• **Problem details**
From the entries that follow, gather each line holding the word "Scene".
>> START Excerpted records
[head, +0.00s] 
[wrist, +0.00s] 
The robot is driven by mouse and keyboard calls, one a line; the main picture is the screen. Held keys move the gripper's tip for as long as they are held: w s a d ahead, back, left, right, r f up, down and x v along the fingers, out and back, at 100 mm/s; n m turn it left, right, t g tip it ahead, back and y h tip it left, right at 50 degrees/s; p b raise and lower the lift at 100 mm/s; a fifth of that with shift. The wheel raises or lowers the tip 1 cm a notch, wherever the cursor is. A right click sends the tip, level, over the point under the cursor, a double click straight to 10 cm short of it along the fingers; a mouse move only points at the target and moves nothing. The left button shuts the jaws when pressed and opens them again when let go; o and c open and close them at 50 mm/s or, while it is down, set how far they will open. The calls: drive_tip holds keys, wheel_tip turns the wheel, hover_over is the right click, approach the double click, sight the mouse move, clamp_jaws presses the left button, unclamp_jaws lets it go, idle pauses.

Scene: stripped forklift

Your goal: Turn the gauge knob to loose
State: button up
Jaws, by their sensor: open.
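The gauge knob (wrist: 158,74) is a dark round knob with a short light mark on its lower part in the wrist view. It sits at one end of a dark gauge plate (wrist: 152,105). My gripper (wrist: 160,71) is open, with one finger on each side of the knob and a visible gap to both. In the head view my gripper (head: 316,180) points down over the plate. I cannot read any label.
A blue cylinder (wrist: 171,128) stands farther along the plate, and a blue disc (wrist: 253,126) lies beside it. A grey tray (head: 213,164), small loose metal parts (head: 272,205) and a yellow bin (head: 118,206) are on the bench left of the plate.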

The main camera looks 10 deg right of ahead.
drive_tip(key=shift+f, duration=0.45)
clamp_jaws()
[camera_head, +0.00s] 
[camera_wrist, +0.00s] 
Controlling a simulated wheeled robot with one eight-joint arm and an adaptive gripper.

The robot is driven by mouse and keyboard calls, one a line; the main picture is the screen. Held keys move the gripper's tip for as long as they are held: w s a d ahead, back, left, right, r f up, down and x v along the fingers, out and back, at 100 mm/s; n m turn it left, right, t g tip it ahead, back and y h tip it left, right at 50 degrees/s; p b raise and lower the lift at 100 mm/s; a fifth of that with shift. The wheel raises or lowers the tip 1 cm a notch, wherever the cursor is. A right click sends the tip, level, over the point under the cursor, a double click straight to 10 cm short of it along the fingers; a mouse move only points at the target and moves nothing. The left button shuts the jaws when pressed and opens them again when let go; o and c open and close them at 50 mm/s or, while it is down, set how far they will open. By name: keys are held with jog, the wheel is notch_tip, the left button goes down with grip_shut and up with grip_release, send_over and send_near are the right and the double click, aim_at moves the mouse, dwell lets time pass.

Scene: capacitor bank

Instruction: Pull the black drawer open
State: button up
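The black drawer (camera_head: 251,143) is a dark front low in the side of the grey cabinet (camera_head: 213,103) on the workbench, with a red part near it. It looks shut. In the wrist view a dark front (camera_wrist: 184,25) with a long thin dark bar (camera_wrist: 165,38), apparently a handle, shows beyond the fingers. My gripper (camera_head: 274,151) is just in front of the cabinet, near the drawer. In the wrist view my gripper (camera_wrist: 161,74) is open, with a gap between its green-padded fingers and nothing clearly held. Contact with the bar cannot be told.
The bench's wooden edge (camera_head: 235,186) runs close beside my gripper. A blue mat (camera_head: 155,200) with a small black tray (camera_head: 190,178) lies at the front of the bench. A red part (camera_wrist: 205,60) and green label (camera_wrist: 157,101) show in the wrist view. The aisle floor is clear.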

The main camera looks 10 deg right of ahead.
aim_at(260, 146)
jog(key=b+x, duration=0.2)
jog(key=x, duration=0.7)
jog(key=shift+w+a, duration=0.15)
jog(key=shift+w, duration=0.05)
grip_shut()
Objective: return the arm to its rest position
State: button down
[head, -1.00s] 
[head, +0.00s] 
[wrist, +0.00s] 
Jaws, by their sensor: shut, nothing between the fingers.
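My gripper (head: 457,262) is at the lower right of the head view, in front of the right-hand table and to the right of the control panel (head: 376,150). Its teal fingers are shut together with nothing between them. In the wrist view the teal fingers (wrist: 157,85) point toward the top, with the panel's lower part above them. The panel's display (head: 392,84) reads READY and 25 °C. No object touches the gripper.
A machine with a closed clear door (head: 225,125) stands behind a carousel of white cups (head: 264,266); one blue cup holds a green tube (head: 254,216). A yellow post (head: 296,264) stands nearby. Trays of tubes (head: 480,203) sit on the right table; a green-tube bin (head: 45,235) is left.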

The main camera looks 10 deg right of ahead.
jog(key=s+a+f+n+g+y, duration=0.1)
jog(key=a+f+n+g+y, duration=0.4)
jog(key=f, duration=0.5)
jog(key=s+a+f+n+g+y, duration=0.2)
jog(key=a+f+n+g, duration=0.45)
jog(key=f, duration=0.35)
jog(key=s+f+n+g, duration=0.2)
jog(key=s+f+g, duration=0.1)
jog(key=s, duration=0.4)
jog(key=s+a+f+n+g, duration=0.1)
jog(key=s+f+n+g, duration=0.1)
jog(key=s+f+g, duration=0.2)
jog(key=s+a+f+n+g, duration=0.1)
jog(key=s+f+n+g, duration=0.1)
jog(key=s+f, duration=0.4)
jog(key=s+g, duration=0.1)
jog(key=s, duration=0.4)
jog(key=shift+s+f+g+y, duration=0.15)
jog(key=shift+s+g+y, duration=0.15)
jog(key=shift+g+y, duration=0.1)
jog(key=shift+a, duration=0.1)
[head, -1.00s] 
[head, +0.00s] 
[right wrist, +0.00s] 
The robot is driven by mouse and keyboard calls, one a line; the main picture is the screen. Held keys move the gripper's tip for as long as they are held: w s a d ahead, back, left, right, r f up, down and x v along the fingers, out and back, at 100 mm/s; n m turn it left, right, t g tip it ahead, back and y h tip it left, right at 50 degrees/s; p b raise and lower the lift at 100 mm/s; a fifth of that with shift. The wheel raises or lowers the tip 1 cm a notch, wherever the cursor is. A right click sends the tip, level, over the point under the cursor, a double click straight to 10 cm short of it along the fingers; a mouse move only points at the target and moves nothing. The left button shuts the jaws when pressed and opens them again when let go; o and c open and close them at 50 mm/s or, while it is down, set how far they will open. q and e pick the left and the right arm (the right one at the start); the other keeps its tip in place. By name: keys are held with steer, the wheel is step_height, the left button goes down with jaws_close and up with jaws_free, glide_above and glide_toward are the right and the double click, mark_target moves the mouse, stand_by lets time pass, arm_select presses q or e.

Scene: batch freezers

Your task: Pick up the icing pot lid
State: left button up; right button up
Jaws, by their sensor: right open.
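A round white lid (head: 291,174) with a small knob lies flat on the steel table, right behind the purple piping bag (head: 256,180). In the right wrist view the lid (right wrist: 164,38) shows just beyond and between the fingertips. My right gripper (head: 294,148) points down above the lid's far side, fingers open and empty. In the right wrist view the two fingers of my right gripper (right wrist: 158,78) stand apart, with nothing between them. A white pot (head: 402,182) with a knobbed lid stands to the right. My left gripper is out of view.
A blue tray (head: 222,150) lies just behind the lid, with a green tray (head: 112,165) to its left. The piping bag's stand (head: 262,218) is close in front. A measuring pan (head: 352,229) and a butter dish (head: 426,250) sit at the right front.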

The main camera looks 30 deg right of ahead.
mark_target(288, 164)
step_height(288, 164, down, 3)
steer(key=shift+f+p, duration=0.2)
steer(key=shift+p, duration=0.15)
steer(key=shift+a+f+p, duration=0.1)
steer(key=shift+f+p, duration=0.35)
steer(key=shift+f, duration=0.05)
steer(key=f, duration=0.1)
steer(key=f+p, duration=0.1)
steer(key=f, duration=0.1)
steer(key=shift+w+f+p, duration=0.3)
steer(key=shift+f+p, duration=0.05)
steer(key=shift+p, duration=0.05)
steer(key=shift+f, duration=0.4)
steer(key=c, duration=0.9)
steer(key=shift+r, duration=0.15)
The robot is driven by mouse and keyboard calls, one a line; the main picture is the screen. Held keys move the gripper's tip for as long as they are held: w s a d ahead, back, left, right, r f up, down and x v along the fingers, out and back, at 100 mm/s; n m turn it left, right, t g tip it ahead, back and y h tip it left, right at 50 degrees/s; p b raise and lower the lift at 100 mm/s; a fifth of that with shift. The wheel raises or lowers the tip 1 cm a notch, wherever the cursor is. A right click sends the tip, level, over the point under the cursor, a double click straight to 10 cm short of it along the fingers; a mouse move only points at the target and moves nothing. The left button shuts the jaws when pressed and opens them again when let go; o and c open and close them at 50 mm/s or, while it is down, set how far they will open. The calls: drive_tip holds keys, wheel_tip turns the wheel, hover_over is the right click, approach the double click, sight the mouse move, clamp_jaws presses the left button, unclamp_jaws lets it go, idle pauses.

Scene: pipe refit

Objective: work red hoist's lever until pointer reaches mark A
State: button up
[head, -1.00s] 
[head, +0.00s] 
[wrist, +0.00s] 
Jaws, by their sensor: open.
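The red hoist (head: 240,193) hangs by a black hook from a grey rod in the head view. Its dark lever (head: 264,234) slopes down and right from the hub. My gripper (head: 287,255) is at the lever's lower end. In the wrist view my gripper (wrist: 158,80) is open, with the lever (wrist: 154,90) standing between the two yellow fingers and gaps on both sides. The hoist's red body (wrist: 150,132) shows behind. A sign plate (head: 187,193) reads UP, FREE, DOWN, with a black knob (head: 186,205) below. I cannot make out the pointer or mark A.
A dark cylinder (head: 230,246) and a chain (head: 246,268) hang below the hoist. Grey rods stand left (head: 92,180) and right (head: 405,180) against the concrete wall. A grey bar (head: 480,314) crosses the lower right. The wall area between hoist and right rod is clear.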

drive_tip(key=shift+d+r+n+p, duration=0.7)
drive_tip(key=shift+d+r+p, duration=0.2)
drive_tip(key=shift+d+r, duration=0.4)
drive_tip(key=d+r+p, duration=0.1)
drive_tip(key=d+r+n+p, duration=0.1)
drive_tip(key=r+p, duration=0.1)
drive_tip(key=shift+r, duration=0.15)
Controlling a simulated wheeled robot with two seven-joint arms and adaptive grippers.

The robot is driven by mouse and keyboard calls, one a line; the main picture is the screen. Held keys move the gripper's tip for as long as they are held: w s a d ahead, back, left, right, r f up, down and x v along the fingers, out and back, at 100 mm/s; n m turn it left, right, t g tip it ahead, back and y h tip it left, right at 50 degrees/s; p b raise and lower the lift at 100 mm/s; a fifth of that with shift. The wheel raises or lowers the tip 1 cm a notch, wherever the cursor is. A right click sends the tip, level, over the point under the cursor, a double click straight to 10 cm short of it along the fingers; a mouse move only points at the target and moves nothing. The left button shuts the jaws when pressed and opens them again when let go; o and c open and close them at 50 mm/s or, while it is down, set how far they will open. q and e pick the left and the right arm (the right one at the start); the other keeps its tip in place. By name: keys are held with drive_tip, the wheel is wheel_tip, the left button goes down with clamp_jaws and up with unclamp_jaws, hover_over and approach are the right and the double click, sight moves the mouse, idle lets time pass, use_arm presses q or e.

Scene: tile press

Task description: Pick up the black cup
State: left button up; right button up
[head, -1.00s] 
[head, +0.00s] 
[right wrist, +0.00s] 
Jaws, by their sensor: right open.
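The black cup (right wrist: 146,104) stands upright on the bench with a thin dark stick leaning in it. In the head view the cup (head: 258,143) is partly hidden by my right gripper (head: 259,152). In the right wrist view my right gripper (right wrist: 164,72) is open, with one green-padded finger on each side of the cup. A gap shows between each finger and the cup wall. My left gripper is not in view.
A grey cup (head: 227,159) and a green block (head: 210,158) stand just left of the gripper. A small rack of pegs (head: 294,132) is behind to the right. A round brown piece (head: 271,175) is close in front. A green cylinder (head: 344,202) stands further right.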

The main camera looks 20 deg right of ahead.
>> END Excerpted records
• **Answer to this exercise**
Scene: stripped forklift
Scene: capacitor bank
Scene: batch freezers
Scene: pipe refit
Scene: tile press

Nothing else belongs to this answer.